Will Kyiv shut off the transit of Russian gas via Ukraine?
Kyiv is unlikely to renew a gas transit deal that allows Russia's Gazprom to export natural gas to the EU using pipelines running across Ukraine, Energy Minister German Galushchenko told POLITICO.
The transit deal concluded for the period from 2019 until the end of 2024 allows Gazprom to export more than 40 billion cubic meters of gas a year via Ukraine, which earns Kyiv about $7 billion. It accounts for around 5 percent of the EU's gas imports, but that's only a third of the prewar level. Russian natural gas mainly goes to Austria, Slovakia, Italy, and Hungary.

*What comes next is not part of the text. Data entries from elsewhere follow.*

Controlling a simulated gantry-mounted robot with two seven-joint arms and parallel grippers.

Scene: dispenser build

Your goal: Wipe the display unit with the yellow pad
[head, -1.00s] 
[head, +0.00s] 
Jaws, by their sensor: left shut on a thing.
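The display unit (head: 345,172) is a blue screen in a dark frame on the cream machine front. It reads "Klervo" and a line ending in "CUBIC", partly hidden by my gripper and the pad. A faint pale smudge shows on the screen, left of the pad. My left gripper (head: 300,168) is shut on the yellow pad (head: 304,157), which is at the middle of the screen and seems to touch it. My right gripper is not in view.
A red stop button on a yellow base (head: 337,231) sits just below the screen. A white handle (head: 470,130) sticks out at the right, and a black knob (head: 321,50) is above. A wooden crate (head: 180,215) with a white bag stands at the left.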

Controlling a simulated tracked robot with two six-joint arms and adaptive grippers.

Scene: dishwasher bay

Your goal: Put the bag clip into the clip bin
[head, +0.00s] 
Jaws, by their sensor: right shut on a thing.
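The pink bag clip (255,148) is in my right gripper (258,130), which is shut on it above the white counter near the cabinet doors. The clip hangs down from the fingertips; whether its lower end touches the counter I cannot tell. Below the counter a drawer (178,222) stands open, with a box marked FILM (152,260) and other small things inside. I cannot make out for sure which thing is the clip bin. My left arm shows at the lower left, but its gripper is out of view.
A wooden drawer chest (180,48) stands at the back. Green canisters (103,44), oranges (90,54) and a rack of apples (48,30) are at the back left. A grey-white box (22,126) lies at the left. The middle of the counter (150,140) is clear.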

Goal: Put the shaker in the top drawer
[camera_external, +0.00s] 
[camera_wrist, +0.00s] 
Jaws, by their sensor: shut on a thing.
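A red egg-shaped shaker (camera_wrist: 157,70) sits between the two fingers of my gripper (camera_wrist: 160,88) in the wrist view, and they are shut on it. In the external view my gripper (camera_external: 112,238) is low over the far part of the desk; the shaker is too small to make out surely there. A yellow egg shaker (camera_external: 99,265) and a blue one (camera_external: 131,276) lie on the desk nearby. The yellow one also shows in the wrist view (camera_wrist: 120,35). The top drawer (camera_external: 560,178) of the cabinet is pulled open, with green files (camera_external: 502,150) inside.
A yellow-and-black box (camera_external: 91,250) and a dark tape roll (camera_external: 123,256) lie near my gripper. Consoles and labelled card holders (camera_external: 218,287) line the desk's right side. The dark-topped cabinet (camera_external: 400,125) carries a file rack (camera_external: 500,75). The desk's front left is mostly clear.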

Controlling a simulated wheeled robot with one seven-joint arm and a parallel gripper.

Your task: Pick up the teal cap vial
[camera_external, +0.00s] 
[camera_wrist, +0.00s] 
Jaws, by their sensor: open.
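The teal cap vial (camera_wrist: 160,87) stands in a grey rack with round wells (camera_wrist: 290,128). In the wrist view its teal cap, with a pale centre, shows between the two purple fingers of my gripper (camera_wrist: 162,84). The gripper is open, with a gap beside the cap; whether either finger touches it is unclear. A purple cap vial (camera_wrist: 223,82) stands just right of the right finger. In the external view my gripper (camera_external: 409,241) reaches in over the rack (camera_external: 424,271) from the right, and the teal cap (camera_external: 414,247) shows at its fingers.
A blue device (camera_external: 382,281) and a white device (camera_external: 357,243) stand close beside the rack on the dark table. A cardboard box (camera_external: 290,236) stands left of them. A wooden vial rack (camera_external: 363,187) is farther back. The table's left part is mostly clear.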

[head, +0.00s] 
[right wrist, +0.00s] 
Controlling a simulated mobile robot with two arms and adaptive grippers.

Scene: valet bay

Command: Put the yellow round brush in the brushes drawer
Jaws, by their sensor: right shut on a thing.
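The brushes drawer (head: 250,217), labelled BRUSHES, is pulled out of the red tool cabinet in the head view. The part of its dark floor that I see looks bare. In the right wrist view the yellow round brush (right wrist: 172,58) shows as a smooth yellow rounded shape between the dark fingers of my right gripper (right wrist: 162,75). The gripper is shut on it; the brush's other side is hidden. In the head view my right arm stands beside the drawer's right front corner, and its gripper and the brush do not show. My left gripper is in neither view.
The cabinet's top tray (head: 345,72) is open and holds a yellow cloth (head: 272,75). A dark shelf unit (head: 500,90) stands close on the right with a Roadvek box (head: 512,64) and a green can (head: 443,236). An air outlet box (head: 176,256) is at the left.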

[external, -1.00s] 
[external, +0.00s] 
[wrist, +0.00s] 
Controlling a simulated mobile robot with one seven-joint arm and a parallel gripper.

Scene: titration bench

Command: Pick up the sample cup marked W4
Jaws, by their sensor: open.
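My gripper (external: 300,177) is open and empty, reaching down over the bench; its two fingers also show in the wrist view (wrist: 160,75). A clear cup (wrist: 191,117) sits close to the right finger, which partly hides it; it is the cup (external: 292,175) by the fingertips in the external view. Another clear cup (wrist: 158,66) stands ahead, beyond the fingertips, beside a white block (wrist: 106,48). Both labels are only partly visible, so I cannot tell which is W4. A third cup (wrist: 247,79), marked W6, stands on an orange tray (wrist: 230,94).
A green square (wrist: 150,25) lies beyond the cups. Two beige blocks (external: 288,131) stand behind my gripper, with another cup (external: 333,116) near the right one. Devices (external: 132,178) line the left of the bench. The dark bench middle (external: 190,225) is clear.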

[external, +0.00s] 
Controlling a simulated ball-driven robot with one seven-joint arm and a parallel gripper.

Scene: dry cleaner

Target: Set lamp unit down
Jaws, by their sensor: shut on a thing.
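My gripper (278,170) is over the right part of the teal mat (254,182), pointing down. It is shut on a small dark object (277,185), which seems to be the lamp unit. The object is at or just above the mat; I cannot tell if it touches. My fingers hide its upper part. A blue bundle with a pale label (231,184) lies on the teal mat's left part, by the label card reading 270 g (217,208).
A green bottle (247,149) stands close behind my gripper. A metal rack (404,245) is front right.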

"I believe, by the winter of 2024, Europe will not need Russian gas at all. If now profits from Russian gas pay for Russia’s war of aggression against Ukraine and Gazprom’s private army, the only thing they should pay for in the future shall be reparations," said Galushchenko.
Gazprom chief Alexei Miller warned last week his company will stop exports if Ukraine doesn't drop its efforts to seize Russian state assets to enforce a $5 billion award for the energy infrastructure Moscow illegally expropriated when it annexed Crimea in 2014.
The European Commission has plans to end the bloc’s reliance on Moscow’s fossil fuels by 2027. However, the EU countries still using Russian gas aren't moving fast enough to diversify. Austria's Russian gas imports are back to prewar levels. Hungary gets around 4.5 billion cubic meters a year. In April, its government signed a deal with Gazprom to secure additional volumes.
Kyiv ending the gas deal could cause problems for those countries. At the same time, it would represent a much more permanent potential break with Moscow.
"Keeping the thing alive means there’s maybe a chance in the future to go back to that. But if the flows are stopped there’s a risk it’s going to be completely dismantled, and the privilege these countries had in the past of getting access to cheap Siberian gas is going to be gone forever," said Georg Zachmann, senior fellow at economic think tank Bruegel.